He is Loki. Or Coyote. Bound to introduce chaos whenever things start to feel cozy, Snider is that barefoot guy who's wearing a hat and jacket, playing a guitar, telling stories that are fun, funny and that feel too honest not to be the truth.

Snider is headlining the first night of Twangfest 17 at Plush with Ray Wylie Hubbard and Stickley & Canan on June 5. In advance of the show, I woke the west-coasting Mr. Snider for a chat about coming back to St. Louis, but ended up in a conversation that ranged from the joy of festival season, Snider's new band, Jerry Jeff Walker worship, chain-sawed bears and giving it all away.

Kevin Edwards: I saw you in Oregon last year at Pickathon in the Galaxy Barn, and it was so intimate, like being in your living room.

Todd Snider: That was one of my favorite shows of the year last year -- that first one.

It was absolutely wonderful. So, I see that you have a hole in your schedule and it looks like you'll be close to Portland in early August. Is there any chance you might turn up at Pickathon again?

I think we're doing the Portland Zoo concert and I'm going out early for a wedding too, so I might, you know. I really had a good time that's for sure. If they wanted me to, I'd pop in. I know it's not on the schedule as a normal thing.

But I've always wanted that zoo job, even when I was in high school. They have a concert at the zoo every Saturday during the summer, when we were kids we used to go, and so I always wanted to get that gig and I finally got it.

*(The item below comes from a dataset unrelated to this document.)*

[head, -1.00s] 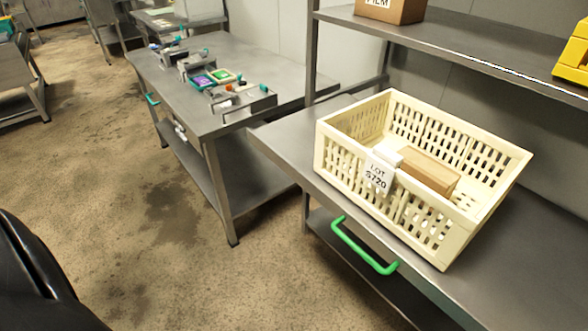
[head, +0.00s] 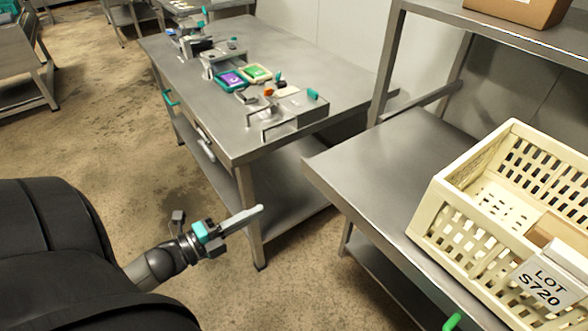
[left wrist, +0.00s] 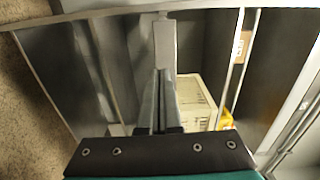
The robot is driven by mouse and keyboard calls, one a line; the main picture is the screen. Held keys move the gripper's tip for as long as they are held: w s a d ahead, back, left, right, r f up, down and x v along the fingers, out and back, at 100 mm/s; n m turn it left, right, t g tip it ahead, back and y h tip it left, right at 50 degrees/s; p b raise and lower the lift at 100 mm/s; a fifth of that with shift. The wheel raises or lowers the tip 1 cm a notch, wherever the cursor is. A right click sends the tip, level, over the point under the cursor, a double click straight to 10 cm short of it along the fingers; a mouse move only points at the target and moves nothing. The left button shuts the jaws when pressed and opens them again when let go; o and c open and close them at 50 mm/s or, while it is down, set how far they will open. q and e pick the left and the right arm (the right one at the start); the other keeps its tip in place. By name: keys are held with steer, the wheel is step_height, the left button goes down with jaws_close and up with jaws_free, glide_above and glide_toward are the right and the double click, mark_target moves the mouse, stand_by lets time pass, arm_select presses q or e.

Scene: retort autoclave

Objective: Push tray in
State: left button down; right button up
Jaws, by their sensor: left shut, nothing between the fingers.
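A cream slotted plastic crate (head: 480,205) with a "LOT S720" label stands on the metal bench at the right. Brown boxes lie inside it, and it also shows in the left wrist view (left wrist: 197,92). My left gripper (head: 258,211) is shut and empty. It hangs over the floor in front of the left table, well left of the crate and apart from it. Its closed fingers also show in the left wrist view (left wrist: 161,76). Which thing is the tray, I cannot tell. My right gripper is out of view.
The left metal table (head: 290,55) holds a metal bracket-like fixture (head: 295,120), a purple pack (head: 231,79) and a green pack (head: 257,72). A green handle (head: 453,321) sits below the right bench (head: 395,170). A shelf post rises behind it. Open floor lies at the left.

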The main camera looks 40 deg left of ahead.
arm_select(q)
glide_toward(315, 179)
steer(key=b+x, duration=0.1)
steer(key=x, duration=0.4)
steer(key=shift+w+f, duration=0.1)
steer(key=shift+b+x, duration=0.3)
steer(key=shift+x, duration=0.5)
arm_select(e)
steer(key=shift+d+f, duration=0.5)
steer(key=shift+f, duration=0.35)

I see you are playing some festivals; in fact the next place you're playing is a little festival over Memorial Day weekend in Alabama. One of the coolest things about playing festivals has got to be the hangouts -- the people that you see and that you never get to see and those you get to play with. Do you have any stories about that or anything you're looking particularly forward to this summer?

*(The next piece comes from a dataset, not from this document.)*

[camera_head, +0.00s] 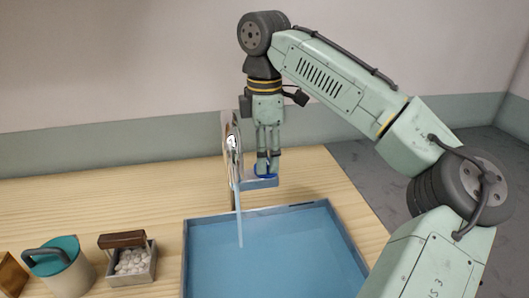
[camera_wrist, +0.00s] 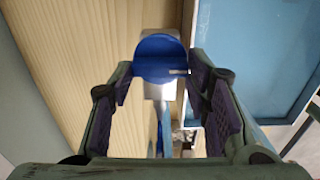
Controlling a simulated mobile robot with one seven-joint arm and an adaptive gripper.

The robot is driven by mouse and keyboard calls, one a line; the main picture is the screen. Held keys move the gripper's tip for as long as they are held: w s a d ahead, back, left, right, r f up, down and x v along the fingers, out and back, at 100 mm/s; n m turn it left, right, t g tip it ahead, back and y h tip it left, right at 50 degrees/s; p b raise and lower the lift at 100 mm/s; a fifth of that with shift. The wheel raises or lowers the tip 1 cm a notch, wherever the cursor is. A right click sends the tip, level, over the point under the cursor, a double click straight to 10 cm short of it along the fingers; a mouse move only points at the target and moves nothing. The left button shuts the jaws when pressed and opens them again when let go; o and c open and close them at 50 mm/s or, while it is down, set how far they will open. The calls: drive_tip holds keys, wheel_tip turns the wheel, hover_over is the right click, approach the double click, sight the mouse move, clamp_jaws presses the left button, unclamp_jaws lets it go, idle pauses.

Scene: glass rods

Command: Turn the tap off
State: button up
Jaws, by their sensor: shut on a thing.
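The tap (camera_head: 232,145) is a shiny metal column at the back edge of the blue basin. A thin pale-blue stream of water (camera_head: 240,220) runs down from it into the basin. The tap's blue handle (camera_head: 264,175) is at my gripper's fingertips, to the right of the column. My gripper (camera_head: 268,158) points down and is shut on the handle. In the wrist view the round blue top of the handle (camera_wrist: 160,50) lies between the fingertips, above a grey metal part. The contact of the pads is partly hidden.
The blue basin (camera_head: 315,203) takes up the front right of the wooden table (camera_head: 130,200). At the front left stand a grey box (camera_head: 140,278) of white pebbles with a brown block on it, a pale pot (camera_head: 65,285) with a teal top, and a brown object (camera_head: 10,275).

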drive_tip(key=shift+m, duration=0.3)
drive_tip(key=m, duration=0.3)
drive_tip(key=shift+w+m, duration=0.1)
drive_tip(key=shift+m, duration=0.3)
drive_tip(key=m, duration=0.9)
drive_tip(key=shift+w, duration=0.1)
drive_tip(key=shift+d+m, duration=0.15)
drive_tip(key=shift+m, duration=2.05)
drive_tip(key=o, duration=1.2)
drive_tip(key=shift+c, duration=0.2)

Yeah, for a musician that really is the best time of year because you meet people you look up to, run into old friends that we don't normally get to see. Like my neighbor three doors down is a singer and I see him more at festivals than I see him on the street. And so, yeah, I look forward to them a lot.

I've had some stuff -- you know, meeting Leftover Salmon and some of the guys from Widespread Panic -- I got to meet these guys at festivals. The real music is in the tent backstage at those things.

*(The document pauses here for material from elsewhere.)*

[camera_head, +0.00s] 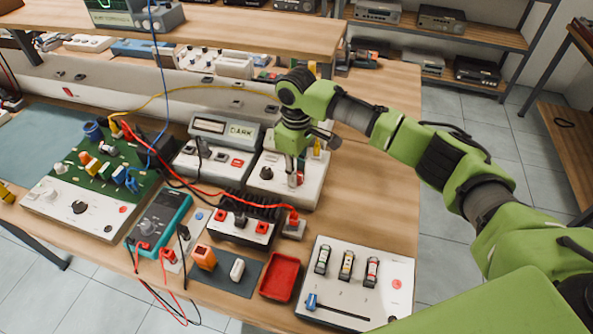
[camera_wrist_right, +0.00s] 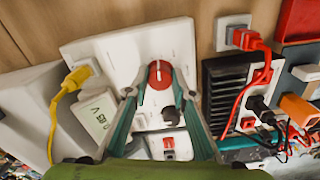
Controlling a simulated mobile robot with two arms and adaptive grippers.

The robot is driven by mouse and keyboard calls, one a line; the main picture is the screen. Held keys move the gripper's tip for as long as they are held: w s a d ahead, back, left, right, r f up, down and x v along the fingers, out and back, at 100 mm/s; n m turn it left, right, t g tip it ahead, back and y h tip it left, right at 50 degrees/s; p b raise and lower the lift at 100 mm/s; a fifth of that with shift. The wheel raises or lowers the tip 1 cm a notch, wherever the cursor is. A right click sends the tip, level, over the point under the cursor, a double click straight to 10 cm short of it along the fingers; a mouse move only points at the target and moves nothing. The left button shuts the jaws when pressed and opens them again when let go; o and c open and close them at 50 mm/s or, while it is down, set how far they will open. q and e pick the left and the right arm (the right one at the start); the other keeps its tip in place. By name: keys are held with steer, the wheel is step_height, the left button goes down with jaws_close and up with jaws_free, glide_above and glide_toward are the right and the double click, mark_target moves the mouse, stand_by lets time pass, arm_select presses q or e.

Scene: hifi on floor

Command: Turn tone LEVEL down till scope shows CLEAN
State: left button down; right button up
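A white box (camera_head: 316,190) with a black knob (camera_head: 266,172) and a red-topped knob (camera_head: 296,180) stands on the bench; the knob labels are unreadable. My right gripper (camera_head: 294,160) points down over the red-topped knob. In the right wrist view its fingertips (camera_wrist_right: 160,82) are on either side of the red-topped knob (camera_wrist_right: 160,72); I cannot tell whether they press on it. A device with a greenish screen (camera_head: 114,18), perhaps the scope, is on the upper shelf, cut off by the top edge; its wording is unreadable. My left gripper is not in view.
A yellow cable (camera_head: 205,87) and a red cable (camera_head: 220,190) run close by. A black finned unit (camera_head: 245,212), a red tray (camera_head: 281,277) and a white panel with several switches (camera_head: 355,280) stand in front.

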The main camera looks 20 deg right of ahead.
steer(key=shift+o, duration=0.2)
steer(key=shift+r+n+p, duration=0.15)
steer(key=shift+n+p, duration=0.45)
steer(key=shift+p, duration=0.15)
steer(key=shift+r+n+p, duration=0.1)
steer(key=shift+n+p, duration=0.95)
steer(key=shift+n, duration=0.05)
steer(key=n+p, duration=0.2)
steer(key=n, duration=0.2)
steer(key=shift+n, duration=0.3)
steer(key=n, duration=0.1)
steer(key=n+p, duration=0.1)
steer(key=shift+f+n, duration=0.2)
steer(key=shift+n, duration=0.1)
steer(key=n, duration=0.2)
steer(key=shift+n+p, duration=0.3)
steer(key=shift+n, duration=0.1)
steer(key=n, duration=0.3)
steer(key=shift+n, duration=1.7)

And then there are the people that you never expected to meet but run into.

Exactly. Like I know Taj Mahal and fucking Arlo Guthrie and people that I would never know but I got to meet and maybe play with the day of some gig they had that night.

That would be so cool. I see you have an album out that is a limited-edition collection of live recordings from last year. The record is called "Happy New Year - Volume One" and your website says it's something you're going to do every year. Tell us about that?

That's right. I forgot about that. We are starting to put so much crap out! Yeah, that's going to be every year because we record all of our shows, and then at the end our road crew picks the best performances to put on the record. And they've already sold a fuckload of those things so, you know, I guess I'll think of something weird to buy.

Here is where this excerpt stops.